Reproduce the data in its entirety, exactly as supplied.

◇ ◇ ◇

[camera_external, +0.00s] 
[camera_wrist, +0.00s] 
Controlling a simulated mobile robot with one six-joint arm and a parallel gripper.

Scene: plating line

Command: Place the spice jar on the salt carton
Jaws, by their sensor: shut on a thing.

◇ ◇ ◇

> [Solution for this task]
[camera_external, +0.00s] 
[camera_wrist, +0.00s] 
Controlling a simulated mobile robot with one six-joint arm and a parallel gripper.

Scene: plating line

Command: Place the spice jar on the salt carton
Jaws, by their sensor: shut on a thing.

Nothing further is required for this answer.